Les journalistes Russes sont empêchés de dénoncer ce climat de terreur, certains se font même agresser en public. Les policiers piègent les homosexuels grâce à des applications de rencontres telles que Vkontact, sur lesquelles ils échangent avec leurs proies avant de convenir d’un rendez-vous qui finira par un passage à tabac, parfois filmé, soit pour être diffusé sur les réseaux sociaux, soit pour rançonner la victime en menaçant de montrer la vidéo à sa famille. Des homosexuels sont même piégés par leurs amis qui filment leurs conversations pour ensuite leur extorquer de l’argent, créant ainsi un climat paranoïaque qui incite à l’auto-contrôle et au repli.

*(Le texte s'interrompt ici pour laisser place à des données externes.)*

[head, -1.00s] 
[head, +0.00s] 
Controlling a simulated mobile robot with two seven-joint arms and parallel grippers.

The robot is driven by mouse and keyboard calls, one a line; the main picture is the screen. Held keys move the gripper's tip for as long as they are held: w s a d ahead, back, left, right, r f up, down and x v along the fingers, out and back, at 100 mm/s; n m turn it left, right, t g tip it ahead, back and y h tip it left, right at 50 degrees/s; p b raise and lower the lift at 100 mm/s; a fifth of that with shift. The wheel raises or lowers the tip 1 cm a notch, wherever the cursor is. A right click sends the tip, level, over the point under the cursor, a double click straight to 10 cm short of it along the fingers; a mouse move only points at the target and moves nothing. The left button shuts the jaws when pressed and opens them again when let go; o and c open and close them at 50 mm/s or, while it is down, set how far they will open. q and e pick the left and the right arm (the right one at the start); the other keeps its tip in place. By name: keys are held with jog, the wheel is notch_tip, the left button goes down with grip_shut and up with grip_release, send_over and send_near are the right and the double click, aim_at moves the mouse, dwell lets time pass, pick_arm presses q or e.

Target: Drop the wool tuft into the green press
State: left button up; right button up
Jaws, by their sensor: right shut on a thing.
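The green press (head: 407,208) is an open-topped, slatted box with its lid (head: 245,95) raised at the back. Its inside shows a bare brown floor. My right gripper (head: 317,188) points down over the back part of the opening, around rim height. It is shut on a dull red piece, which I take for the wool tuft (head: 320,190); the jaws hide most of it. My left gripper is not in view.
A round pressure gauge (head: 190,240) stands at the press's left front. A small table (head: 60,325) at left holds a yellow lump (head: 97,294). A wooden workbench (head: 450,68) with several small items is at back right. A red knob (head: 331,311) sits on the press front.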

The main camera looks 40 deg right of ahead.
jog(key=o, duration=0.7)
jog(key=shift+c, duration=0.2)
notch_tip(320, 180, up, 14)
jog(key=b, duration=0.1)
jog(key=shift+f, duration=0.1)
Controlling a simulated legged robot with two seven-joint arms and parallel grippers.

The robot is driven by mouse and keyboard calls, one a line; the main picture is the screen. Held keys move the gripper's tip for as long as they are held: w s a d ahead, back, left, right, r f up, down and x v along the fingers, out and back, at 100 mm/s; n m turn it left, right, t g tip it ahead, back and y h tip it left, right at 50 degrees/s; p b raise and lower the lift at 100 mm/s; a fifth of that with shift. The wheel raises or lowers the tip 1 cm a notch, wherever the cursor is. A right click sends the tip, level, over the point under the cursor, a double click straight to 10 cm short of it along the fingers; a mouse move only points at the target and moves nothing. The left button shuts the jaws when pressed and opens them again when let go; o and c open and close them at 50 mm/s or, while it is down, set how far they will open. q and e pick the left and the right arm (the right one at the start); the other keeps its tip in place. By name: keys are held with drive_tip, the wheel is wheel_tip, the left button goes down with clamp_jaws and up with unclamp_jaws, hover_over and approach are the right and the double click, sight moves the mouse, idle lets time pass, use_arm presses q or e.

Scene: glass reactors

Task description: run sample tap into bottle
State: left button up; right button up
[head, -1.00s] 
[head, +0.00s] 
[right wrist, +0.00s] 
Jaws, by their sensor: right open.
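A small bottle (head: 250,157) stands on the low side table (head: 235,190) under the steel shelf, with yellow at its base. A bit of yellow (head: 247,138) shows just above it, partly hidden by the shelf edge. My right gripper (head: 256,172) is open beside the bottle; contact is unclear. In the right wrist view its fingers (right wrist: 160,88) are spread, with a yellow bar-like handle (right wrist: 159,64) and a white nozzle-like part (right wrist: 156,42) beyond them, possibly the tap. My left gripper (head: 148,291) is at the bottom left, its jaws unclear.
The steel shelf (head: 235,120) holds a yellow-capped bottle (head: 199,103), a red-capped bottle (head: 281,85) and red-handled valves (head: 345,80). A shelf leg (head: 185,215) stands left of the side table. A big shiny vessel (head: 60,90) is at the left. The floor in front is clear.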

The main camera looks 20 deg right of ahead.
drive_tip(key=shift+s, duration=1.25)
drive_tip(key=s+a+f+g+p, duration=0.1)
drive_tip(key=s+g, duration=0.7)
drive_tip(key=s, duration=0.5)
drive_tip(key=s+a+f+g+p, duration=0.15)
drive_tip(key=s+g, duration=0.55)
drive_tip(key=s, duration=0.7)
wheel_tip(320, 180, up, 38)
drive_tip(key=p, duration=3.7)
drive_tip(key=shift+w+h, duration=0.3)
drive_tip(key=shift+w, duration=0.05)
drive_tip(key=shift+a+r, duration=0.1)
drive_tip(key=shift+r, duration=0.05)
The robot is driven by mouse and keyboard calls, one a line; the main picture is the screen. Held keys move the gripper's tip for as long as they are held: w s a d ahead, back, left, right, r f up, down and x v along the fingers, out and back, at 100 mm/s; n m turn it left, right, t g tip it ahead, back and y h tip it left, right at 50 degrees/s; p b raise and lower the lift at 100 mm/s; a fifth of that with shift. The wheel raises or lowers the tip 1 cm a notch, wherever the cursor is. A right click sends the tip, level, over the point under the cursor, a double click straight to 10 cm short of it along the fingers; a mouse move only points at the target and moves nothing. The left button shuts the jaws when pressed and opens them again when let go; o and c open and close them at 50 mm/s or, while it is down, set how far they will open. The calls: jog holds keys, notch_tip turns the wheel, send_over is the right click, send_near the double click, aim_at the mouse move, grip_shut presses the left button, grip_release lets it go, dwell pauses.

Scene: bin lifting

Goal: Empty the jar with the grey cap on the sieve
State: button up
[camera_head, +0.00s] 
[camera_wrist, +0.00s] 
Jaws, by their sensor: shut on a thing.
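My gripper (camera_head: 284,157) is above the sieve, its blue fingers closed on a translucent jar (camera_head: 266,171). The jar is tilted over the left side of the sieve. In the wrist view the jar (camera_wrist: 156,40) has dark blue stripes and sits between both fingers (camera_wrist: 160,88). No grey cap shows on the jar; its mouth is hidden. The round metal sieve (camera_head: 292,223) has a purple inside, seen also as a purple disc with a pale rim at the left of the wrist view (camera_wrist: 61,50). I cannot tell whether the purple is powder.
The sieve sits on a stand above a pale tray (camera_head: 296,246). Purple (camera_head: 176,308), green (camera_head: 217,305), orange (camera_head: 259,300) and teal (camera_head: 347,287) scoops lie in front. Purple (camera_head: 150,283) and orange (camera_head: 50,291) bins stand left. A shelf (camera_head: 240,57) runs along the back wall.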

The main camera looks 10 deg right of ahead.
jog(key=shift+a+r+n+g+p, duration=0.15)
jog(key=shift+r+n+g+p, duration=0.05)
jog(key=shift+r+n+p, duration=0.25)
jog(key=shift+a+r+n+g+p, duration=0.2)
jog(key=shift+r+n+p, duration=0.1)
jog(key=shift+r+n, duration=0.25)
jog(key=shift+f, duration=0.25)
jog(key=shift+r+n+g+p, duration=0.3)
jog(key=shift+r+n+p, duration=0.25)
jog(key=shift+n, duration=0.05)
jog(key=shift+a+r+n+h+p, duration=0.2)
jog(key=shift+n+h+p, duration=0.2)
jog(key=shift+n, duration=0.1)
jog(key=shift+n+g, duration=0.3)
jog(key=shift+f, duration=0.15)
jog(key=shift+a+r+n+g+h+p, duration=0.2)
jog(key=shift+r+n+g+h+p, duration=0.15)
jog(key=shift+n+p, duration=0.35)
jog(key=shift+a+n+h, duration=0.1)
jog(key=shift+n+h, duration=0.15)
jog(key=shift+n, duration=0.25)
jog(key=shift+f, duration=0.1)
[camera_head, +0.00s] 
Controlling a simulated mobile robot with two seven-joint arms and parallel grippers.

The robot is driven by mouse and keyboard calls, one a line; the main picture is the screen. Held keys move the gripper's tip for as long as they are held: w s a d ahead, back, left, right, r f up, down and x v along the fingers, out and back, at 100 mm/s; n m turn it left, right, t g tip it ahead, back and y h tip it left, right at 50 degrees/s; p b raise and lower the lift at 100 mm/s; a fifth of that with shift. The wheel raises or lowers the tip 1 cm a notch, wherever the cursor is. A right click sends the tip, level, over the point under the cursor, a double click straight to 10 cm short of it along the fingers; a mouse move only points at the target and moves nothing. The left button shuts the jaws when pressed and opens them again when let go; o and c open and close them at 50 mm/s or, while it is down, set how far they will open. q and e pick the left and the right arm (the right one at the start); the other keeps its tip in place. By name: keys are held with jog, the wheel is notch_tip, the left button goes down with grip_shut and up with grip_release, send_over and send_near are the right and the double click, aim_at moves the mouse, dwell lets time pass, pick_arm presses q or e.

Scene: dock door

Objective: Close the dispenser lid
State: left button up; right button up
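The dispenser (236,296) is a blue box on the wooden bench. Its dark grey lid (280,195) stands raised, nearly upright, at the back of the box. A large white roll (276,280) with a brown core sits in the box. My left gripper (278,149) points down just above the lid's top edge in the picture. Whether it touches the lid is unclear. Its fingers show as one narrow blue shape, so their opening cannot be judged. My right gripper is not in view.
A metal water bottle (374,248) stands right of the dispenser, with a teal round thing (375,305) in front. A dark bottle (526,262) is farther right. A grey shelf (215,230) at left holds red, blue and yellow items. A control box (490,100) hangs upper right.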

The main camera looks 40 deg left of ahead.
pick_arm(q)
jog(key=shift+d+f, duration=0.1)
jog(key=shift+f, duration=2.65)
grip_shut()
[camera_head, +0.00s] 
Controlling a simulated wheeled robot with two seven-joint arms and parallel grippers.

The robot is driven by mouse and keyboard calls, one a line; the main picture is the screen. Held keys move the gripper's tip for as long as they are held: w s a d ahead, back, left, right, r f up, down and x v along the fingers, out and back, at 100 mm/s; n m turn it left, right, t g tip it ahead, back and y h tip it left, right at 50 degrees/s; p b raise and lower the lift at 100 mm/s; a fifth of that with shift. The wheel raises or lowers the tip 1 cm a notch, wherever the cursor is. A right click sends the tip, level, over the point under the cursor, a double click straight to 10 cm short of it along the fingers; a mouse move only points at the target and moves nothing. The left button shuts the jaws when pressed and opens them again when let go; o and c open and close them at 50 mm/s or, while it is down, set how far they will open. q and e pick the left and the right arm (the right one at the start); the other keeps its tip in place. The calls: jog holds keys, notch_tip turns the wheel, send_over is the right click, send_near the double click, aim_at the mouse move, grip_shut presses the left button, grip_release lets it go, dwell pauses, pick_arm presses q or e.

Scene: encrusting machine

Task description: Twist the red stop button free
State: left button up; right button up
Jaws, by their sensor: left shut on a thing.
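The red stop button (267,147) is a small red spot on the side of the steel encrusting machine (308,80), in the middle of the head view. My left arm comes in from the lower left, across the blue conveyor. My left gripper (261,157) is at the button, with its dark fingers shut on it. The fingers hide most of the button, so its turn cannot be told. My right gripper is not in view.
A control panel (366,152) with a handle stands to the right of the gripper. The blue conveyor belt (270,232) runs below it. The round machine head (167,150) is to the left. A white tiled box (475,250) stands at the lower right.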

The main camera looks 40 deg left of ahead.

D’une manière générale, la population russe réactionnaire n’hésite plus à invectiver des homosexuels supposés dans la rue. Une apparence, une tenue trop colorée, une démarche, tout peut mener à se faire injurier, dénoncer, voire être agressé ou arrêté. Un homosexuel de Moscou témoignait le mois dernier au micro de France Info : « L’homophobie est plus libre désormais. (…) J’ai supprimé mon compte sur le réseau social Russe. Et sur Instagram, j’ai supprimé les posts avec des symboles arc-en-ciel. Les peurs font boule de neige, elles s’accumulent. Et les gens vont se cacher ».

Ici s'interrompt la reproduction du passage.